RFE/RL: Is there a danger that dictators or autocratic regimes in other countries might use the U.S. case against Megaupload as grounds to justify clampdowns on Internet freedoms?

Wright:
Around the world, when you look at it, every country to some extent censors or controls the amount of information that is going across the Internet. But it's very difficult for the U.S. to promote free and open communications on the Internet when Iran is stopping the flow of information on the Internet, but then turn around and censor sites on their own Internet. Other countries can say, "If you can censor the Internet because people are sharing copyrighted content, why can't we censor the Internet because people are saying things that are deeply offensive to our culture and our religion or political viewpoint?"
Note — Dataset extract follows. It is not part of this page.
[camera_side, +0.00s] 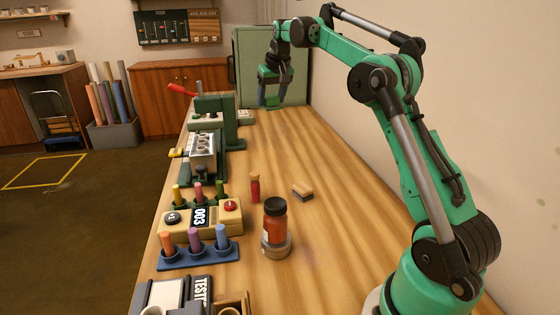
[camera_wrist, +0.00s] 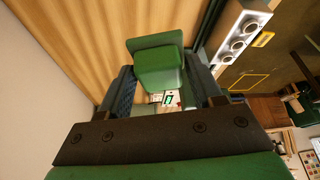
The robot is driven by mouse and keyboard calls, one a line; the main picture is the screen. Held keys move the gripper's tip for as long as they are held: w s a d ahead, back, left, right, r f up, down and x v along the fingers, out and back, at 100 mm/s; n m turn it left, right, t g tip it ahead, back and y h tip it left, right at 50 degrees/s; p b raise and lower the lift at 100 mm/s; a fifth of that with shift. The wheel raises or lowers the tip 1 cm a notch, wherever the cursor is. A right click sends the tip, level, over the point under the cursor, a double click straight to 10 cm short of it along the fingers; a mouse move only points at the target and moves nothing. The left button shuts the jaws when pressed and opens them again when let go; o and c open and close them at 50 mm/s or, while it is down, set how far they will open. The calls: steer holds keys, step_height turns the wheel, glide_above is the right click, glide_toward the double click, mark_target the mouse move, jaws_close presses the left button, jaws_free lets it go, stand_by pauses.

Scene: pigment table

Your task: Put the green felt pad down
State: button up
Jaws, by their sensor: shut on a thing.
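The green felt pad (camera_wrist: 157,60) shows in the wrist view as a thick green block between the two fingers of my gripper (camera_wrist: 162,92). My gripper is shut on it. In the side view my gripper (camera_side: 270,97) hangs pointing down above the far part of the wooden table (camera_side: 320,170), and a little green shows between its fingertips. The fingers hide part of the pad. The pad looks held clear of the table, though the exact gap is hard to judge.
A green press with a red handle (camera_side: 208,115) stands left of my gripper. Nearer are a device with round cups (camera_side: 203,150), colored sticks in holders (camera_side: 195,240), a brown jar (camera_side: 275,225), a red bottle (camera_side: 255,188) and a small block (camera_side: 302,191). The table's right side is mostly bare.

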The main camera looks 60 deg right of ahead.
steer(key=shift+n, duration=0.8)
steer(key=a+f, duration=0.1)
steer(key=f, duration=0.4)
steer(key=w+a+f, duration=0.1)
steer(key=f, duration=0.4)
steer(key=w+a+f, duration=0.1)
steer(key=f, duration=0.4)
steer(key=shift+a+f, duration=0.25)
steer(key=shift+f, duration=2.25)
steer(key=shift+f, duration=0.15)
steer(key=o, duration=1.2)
In a wider sense, it's difficult to draw the line between what is censorship and what is enforcing our laws.

RFE/RL: On a global level, what other dangers are posed to freedom of information over the Internet by the U.S. argument that it can shut down websites that violate copyrights?

Wright:
The approach that the U.S. has taken here has been very much focused on the legality, the legal issues. And particularly, when you are talking about copyright, you are talking about the Berne Convention. You're talking about one of the very, very few laws that has almost universal international acceptance.

To some extent, this is why a lot of people are concerned. It's because this gets the idea of Internet censorship into play. And the great concern is that this can be extended. Once we start taking down websites in this very broad, in this very easy to achieve sense for these kinds of claims, then we start to move toward an Internet where a lot of content that we disagree with can be taken down. And we come up with a much less free and much less open Internet.